Das „Böse“ im Menschen – Was antisoziale Persönlichkeiten eint
Ob es „das Böse“ überhaupt gibt, ist unter Psychologen und Philosophen umstritten. Doch ohne Zweifel gibt es bestimmte Persönlichkeitstypen, die antisoziale Tendenzen haben, egoistisch und rücksichtlos handeln und dabei nicht einmal ein schlechtes Gewissen haben. Zu diesen Persönlichkeiten gehören unter anderem Egoisten, Narzissten, Psychopathen oder Sadisten. Psychologen aus Ulm, Landau und Kopenhagen konnten nun zeigen, dass diese Persönlichkeitstypen vieles gemeinsam haben. Bezeichnet wird dieser gemeinsame Kern von ihnen als der „dark factor“ (D-Faktor) der Persönlichkeit.

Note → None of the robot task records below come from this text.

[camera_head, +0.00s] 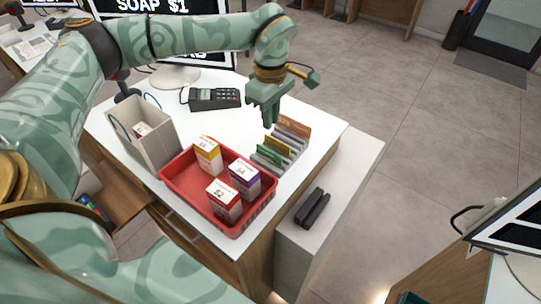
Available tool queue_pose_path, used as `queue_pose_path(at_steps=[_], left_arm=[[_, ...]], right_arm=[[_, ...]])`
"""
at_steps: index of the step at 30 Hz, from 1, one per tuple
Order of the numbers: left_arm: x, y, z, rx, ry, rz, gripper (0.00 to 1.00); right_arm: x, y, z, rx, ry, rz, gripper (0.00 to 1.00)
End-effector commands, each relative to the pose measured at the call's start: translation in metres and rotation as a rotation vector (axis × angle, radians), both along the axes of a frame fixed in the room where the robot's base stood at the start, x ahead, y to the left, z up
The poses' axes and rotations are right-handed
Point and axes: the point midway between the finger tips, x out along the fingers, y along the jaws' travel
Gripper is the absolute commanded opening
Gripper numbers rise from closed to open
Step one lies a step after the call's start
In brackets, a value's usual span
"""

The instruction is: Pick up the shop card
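Several cards stand in a grey slotted card holder (284,155) near the right edge of the white counter. An orange-brown card (295,126) is at the back, a yellow card (278,147) in the middle and a green card (266,158) at the front. I cannot tell which is the shop card. My left gripper (268,121) points down just behind and left of the orange-brown card, close to it in the picture. Whether it touches a card is unclear. Its fingers overlap from this angle, so their opening is hidden. My right gripper does not show.
A red tray (181,196) with several small boxes stands in front of the holder. A grey-white bin (160,136) is at left, a card terminal (213,98) and monitor behind. A black object (311,208) lies on the lower side ledge. Open floor lies right.

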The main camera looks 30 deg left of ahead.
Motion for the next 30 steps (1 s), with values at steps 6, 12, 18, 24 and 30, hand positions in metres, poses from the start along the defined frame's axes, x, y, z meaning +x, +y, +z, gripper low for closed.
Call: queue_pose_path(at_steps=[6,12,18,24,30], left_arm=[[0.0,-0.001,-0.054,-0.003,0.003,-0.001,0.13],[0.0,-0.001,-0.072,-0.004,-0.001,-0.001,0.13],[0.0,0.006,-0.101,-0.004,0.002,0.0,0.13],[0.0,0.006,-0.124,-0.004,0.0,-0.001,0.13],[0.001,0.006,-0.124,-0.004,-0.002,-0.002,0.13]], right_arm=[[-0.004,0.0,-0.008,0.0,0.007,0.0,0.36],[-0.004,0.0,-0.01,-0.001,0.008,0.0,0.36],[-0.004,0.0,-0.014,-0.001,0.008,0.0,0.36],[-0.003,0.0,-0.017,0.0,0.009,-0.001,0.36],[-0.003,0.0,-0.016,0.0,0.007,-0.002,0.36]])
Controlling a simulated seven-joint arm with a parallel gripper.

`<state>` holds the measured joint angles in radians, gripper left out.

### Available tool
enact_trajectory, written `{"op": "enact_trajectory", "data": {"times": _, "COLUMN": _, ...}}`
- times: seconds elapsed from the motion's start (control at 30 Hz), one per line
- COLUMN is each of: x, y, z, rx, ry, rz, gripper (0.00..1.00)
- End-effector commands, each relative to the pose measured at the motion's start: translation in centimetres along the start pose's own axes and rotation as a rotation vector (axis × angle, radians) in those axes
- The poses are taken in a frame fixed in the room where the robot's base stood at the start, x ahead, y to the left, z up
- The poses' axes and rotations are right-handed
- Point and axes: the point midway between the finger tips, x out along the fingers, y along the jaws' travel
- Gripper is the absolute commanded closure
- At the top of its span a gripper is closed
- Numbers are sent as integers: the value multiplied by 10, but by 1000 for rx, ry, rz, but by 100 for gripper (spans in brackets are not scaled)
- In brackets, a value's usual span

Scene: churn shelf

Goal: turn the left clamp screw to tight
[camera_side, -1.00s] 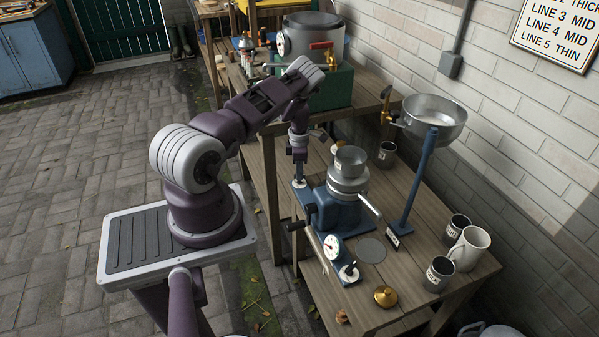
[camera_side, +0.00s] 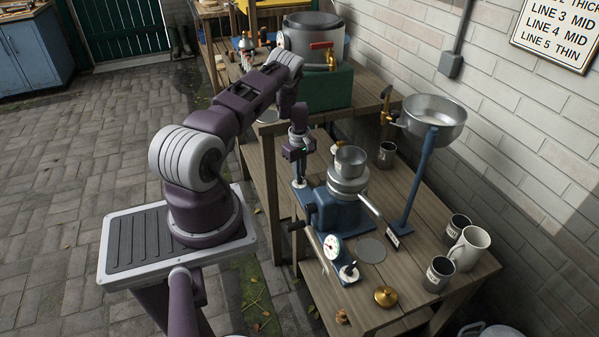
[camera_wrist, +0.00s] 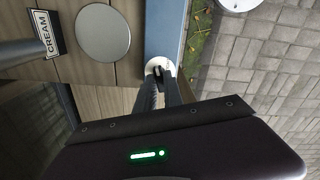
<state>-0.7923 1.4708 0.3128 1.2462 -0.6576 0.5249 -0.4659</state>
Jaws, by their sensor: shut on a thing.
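A blue separator base (camera_side: 338,213) stands on the wooden bench. The left clamp screw, at the base's far end in the side view, rises from a small white round dial (camera_side: 299,184). My gripper (camera_side: 297,172) points straight down over it and is shut on the screw's top. In the wrist view my fingertips (camera_wrist: 160,76) close on the dark screw head (camera_wrist: 158,71), with the white dial (camera_wrist: 152,65) around it. The dial's marks are too small and partly hidden. The other clamp screw (camera_side: 349,270) stands free at the near end.
A steel bowl on a blue post (camera_side: 418,180) stands to the right. Several mugs and a brass weight (camera_side: 386,296) are on the bench. A CREAM label (camera_wrist: 46,33) and grey disc (camera_wrist: 103,32) lie nearby.

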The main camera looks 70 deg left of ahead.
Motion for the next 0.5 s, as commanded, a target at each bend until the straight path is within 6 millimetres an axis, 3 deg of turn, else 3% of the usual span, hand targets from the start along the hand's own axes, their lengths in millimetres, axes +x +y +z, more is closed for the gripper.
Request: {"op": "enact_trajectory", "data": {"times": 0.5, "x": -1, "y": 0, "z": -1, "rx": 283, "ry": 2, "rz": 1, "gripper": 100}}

„Dark factor“ als Grundkonzept für problematische Persönlichkeiten
Beim D-Faktor handelt es sich um ein Konzept, das Menschen beschreibt, die eine extreme Form der individuellen Nutzenmaximierung betreiben und dabei bereitwillig Schäden für andere in Kauf nehmen oder sogar absichtlich herbeiführen. Die Personen neigen zudem dazu, dieses Verhalten vor sich selbst und vor anderen zu rechtfertigen.

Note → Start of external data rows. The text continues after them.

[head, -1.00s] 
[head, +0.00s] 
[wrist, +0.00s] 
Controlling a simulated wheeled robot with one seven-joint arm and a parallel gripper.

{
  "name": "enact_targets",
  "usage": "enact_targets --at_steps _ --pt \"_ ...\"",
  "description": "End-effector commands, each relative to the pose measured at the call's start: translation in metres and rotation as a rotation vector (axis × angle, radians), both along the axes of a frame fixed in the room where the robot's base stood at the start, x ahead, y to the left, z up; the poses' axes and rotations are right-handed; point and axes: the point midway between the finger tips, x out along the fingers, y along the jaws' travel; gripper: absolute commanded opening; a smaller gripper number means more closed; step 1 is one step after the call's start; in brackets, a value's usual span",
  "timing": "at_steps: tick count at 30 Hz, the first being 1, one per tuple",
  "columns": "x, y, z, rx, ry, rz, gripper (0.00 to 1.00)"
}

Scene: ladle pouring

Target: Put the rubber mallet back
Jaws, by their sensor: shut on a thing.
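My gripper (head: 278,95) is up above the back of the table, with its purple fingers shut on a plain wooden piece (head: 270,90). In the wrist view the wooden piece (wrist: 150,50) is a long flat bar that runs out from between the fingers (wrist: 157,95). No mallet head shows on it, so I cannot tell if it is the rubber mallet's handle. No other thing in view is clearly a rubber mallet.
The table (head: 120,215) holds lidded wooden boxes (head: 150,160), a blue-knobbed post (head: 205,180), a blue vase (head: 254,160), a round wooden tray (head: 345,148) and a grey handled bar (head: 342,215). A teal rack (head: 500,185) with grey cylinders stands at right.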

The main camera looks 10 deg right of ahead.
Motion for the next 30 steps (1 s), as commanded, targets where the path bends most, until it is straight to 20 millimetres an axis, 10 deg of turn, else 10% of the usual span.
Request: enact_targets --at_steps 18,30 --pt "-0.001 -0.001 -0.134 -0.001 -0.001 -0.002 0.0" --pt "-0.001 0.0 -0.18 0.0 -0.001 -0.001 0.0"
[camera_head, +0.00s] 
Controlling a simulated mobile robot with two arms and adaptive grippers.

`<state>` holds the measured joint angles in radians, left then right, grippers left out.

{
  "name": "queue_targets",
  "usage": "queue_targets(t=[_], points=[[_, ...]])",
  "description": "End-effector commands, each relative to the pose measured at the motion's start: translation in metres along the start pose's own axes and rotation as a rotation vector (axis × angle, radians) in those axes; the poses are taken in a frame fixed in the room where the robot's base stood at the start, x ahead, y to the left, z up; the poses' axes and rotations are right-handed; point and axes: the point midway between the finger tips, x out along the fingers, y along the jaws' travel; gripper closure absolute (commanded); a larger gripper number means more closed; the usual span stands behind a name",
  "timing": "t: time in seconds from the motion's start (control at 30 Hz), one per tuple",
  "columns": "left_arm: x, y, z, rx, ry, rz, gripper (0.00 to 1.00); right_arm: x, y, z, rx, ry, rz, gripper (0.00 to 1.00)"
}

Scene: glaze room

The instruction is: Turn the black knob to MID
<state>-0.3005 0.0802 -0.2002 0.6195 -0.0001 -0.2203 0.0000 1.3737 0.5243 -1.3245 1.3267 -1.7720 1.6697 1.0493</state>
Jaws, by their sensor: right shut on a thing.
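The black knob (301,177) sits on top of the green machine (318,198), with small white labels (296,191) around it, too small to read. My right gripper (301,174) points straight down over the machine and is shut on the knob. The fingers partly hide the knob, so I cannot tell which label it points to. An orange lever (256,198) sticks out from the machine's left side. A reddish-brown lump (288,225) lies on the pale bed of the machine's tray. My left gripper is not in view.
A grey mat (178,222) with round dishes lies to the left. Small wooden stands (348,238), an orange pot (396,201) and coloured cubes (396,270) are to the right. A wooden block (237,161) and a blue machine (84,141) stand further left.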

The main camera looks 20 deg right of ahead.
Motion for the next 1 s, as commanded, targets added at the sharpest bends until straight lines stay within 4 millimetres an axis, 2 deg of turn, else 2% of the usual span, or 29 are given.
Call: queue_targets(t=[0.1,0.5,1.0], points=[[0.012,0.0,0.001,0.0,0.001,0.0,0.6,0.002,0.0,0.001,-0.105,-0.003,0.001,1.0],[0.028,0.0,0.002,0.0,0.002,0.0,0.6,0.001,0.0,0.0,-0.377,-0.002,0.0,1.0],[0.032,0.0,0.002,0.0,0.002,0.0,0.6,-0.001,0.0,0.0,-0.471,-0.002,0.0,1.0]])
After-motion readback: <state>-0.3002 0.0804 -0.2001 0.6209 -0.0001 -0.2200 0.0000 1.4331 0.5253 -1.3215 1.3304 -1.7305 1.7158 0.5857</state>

„Kernbestandteil dieses dunklen Faktors der Persönlichkeit ist ein übertriebener Egoismus, der negative Auswirkungen auf andere oder die Gesellschaft im Allgemeinen hat. Dieser wird begleitet von Überzeugungen, die Schuldgefühle, Gewissensbisse und moralische Skrupel verhindern“, erklärt Professor Morten Moshagen, Leiter der Abteilung psychologische Forschungsmethoden an der Universität Ulm. Gemeinsam mit Professor Benjamin Hilbig von der Universität Koblenz-Landau und Professor Ingo Zettler von der Universität Kopenhagen hat Moshagen die aktuelle Studie durchgeführt.
Hoher D-Faktor erhöht auch Risiko für Kriminalität und Gewalttätigkeit
Für ihre Studie untersuchten die Wissenschaftler neun verschiedene Persönlichkeitseigenschaften. Dazu zählten Egoismus, Gehässigkeit, Machiavellismus, moralische Enthemmung, Narzissmus, Psychopathie, Sadismus, Selbstbezogenheit und übertriebene Ansprüchlichkeit. Die Forscher fanden dabei heraus, dass sich praktisch alle diese Eigenschaften auf den D-Faktor als dunklen Persönlichkeitskern zurückführen lassen.

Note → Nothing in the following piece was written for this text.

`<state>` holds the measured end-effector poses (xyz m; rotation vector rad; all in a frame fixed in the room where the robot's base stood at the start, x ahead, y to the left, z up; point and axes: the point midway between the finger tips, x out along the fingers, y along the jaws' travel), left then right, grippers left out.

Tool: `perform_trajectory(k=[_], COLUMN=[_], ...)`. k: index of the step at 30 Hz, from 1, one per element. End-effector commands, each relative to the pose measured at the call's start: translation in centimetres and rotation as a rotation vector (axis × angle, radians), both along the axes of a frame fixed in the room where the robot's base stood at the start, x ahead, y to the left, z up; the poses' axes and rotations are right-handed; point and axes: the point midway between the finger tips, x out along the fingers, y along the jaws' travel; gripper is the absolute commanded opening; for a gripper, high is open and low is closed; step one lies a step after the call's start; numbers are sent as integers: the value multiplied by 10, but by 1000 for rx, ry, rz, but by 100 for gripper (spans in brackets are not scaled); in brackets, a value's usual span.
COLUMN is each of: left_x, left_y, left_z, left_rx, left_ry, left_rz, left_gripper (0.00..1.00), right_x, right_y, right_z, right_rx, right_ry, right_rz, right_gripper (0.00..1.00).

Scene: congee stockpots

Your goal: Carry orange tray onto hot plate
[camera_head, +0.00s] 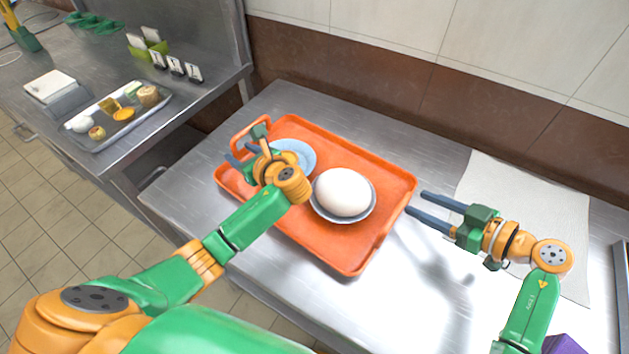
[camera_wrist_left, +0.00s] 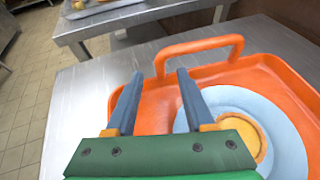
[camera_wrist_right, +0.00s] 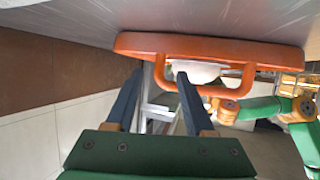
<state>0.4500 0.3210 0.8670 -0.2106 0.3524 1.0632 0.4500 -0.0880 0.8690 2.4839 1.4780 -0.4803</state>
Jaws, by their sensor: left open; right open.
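The orange tray (camera_head: 290,222) lies on the metal table, with a blue plate (camera_head: 304,151) and a bowl (camera_head: 325,210) holding a large white egg-shaped thing (camera_head: 343,191). In the left wrist view the blue plate (camera_wrist_left: 220,104) bears a round orange-brown item (camera_wrist_left: 251,139). My left gripper (camera_head: 246,147) is open above the tray's left end, its fingers pointing toward the left handle (camera_wrist_left: 200,44). My right gripper (camera_head: 416,202) is open beside the tray's right end; its fingers point toward the right handle (camera_wrist_right: 203,89). I cannot clearly identify the hot plate.
A white textured sheet (camera_head: 540,205) lies on the table's right side. A tiled wall (camera_head: 350,65) stands behind. Another metal counter at the left carries a food tray (camera_head: 121,116) and small cards (camera_head: 176,65). A purple object (camera_head: 563,345) shows at bottom right.

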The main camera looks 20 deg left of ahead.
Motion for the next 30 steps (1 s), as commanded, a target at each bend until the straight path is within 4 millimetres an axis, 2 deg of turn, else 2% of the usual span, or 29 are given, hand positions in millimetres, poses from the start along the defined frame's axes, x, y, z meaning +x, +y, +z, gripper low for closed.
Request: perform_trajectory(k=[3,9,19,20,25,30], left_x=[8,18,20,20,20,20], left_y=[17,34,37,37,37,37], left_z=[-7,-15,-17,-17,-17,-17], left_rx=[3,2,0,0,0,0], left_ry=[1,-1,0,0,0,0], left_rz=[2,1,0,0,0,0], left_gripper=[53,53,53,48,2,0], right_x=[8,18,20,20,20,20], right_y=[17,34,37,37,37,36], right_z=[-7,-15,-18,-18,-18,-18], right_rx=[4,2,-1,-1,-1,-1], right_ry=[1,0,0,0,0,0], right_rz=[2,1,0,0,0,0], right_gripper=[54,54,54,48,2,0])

Praktisch bedeutet dies, dass beispielsweise Menschen mit einer hohen Narzissmus-Tendenz mit großer Wahrscheinlichkeit auch ausgeprägte machiavellistische und psychopatische Persönlichkeitszüge zeigen. „Außerdem ist bei Menschen mit einem starken D-Faktor statistisch gesehen die Wahrscheinlichkeit hoch, kriminell oder gewalttätig zu werden oder anderwärtig gegen soziale Regeln zu verstoßen“, so die Forscher.
Forscher untersuchten Verhalten in verschiedenen Tests
Für die vierteilige Untersuchung wurden insgesamt mehr als 2500 Personen befragt. Die Forscher haben dabei die Studienteilnehmer mit einem umfangreichen Fragenkatalog konfrontiert, um besondere Persönlichkeitszüge strukturiert erfassen zu können. Außerdem wurden Verhaltensexperimente durchgeführt wie das so genannte Diktatorspiel, bei dem die Teilnehmer Geld an sich selbst und unbekannte Mitspieler verteilen können. Die Ergebnisse dieses Spiels gelten als Maß für egoistisches beziehungsweise altruistisches Verhalten. In einem weiteren Verteilungsexperiment hatten die Probanden zudem die Gelegenheit, durch aktives Lügen zusätzlichen Profit zu machen. Der wissenschaftliche Sinn dieses Spiels ist es, problematische Verhaltensweisen wie Unehrlichkeit zu erfassen.
Egoismus und Unehrlichkeit eint Menschen mit hohem D-Faktor
„Der D-Faktor ist ein guter Indikator für die Vorhersage von egoistischem und unehrlichem Verhalten und weitaus aussagekräftiger als es die spezifischeren Eigenschaften wie Narzissmus sind“, so Zettler. Besonders interessant war für die Forscher auch die Analogie zum sogenannten „g-Faktor“, einem Konzept des britischen Intelligenzforschers und Psychologen Professor Charles Spearman. Dieser „general factor of intelligence“ erklärt, dass Menschen, die gute Ergebnisse in einer bestimmten Form von Intelligenztests zeigen, häufig auch bei anderen Arten von Intelligenztests gut abschneiden.
„Wie der g-Faktor ist der D-Faktor ein allgemeines Konzept, das verschiedene Ausprägungen haben kann“, erläutert Professor Hilbig. Das bedeutet, dass sich ein hoher dark factor in ganz verschiedenen problematischen Verhaltensweisen und Persönlichkeiten äußern kann. „Zugespitzt formuliert könnte man sagen, dass, wenn ein Chef genüsslich seine Mitarbeiter herunterputzt, die Wahrscheinlichkeit hoch ist, dass er auch seine Geschäftspartner ausnutzt, Steuern hinterzieht oder seine Frau betrügt“, behauptet Ulmer Psychologe Morten Moshagen. Veröffentlicht wurde die aktuelle Studie in der Fachzeitschrift Psychological Review.